Fort Shevchenko
The dusty little town of Fort Shevchenko stands 130km north of Aktau near the tip of the Mangyshlak Peninsula and close to the natural ice-free harbour of Tyub Karagan Bay. Fort Shevchenko is the oldest town in Mangistau Region. It was established in 1846 around the fortress of Novopetrovskoye, and renamed in the late 1850s as Fort Alexandrovsky. Its main historical claim to fame rests on its role as the place of exile between 1850 and 1857 of the great Ukrainian poet Taras Shevchenko.

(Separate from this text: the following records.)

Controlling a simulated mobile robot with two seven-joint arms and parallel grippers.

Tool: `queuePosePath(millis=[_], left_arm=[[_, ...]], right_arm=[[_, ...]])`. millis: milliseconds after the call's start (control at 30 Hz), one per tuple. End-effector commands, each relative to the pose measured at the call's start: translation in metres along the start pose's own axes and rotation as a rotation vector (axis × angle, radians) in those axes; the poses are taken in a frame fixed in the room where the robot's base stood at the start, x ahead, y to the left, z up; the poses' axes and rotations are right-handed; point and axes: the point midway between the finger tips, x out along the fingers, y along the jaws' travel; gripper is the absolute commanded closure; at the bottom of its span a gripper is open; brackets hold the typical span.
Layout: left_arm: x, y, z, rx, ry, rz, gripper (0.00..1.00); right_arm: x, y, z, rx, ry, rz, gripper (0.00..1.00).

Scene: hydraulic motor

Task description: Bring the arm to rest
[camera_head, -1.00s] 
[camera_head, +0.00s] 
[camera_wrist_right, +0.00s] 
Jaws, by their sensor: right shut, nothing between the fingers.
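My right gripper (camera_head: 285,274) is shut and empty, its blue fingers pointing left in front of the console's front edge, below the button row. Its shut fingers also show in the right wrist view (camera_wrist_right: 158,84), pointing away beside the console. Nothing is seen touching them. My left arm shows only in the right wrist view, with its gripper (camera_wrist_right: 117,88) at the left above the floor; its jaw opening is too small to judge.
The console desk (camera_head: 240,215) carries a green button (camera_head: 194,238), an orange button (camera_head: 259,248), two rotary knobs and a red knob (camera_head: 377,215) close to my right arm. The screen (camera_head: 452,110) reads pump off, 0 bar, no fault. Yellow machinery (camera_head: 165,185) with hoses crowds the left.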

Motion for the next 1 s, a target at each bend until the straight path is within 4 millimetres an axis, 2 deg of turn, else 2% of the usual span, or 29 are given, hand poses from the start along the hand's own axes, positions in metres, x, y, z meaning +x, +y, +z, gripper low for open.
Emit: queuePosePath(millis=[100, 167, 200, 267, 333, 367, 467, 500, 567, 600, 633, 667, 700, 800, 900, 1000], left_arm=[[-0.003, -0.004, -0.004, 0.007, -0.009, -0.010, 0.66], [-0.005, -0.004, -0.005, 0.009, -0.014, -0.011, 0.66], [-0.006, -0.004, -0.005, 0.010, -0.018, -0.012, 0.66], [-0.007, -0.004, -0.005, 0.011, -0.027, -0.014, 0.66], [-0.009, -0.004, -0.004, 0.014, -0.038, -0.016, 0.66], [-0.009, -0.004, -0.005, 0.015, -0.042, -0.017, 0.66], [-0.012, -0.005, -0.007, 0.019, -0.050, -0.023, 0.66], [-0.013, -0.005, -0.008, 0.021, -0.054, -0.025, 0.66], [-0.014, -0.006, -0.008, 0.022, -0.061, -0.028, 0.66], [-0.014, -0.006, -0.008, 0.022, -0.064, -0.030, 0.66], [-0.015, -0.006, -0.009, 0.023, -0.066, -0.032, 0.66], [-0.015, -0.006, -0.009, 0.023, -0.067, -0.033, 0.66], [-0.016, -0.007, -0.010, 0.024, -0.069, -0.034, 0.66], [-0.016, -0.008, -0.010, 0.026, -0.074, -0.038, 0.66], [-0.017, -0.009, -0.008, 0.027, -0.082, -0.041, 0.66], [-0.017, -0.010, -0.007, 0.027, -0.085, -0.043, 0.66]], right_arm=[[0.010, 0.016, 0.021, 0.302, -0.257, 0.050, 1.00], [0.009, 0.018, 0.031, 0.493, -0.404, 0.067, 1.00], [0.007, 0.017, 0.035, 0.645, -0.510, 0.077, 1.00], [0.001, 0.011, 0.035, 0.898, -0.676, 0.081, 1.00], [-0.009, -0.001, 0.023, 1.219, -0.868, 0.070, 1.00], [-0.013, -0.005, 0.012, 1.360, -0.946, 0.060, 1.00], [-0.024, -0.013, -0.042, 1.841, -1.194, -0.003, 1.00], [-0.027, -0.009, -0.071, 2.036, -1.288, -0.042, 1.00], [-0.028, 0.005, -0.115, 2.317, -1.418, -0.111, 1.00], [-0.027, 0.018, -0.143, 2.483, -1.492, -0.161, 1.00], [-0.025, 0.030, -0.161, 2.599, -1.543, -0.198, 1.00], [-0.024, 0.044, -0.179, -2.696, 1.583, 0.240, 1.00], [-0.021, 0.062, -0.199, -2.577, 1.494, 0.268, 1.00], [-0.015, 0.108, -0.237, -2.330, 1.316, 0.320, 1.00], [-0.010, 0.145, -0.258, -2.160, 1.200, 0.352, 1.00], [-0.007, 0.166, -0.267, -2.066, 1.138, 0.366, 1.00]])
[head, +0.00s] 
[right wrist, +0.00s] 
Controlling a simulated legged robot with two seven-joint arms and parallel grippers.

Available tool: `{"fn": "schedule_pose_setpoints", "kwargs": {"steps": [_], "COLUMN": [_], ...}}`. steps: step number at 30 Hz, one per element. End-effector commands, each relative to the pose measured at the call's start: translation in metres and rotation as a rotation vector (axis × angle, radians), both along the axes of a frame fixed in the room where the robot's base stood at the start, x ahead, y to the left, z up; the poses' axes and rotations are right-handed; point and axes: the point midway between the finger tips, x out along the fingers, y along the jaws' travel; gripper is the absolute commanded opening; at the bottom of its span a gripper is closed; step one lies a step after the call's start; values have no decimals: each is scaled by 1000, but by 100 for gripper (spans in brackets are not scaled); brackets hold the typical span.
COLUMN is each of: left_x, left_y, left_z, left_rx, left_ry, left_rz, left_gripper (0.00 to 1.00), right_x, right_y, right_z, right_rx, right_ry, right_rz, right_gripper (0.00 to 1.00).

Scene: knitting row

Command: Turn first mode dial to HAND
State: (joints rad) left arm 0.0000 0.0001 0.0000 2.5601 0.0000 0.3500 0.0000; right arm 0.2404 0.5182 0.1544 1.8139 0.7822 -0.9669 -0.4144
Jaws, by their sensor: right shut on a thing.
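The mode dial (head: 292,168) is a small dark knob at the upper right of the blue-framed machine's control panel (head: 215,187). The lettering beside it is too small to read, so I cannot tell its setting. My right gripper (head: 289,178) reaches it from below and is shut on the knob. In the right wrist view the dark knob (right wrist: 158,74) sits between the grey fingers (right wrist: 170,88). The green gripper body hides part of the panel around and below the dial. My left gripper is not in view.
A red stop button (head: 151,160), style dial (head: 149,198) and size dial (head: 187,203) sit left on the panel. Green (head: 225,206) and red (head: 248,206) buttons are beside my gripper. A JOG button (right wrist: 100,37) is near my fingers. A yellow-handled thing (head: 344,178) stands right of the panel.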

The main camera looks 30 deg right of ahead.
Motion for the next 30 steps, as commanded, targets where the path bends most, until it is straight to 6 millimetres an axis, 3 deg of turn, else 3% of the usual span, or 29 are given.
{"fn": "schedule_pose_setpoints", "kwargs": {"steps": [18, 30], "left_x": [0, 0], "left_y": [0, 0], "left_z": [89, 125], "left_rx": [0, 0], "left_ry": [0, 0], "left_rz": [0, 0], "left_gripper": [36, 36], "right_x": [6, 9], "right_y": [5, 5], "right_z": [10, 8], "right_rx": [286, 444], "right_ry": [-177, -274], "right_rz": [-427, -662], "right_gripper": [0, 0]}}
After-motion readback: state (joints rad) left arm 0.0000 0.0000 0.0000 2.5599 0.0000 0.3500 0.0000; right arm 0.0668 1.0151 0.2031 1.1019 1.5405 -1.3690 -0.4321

The town was renamed Fort Shevchenko in his honour in 1939. Fort Shevchenko today is a quiet town of whitewashed bungalows, set at the foot of a rocky outcrop on which remnants of the Tsarist fort still stand. At the base of this outcrop is an elegant Tsarist chapel. The main sight of the town is a museum complex centred on a park which has its origins in the Tsarist-era Officers' Park.
The Local Museum, in a yurt shaped building near the minibus and taxi stand, includes material on the region’s necropolises and underground mosques, but the best reason to come here is the Shevchenko Museum, behind the Local Museum. The great Ukrainian poet and artist Taras Shevchenko (1814–61) spent seven years in exile here in the 1850s, and the museum, housed in the old Russian military commandant’s house, exhibits many of Shevchenko’s penetrating landscapes, local scenes, portraits and self-portraits. Beside the house is the cellarlike zemlyanka, a half-underground room where the sympathetic commandant permitted Shevchenko to live and work.
About 5km beyond Fort Shevchenko, the coastal village of Bautino is a service base for offshore oil and gas operations. Minibuses to Fort Shevchenko (two hours) leave from Aktau’s bus station at 9am, 11am, 2pm, 5pm and 7pm (more frequently on Saturday and Sunday). The last one back to Aktau leaves Fort Shevchenko at 7pm.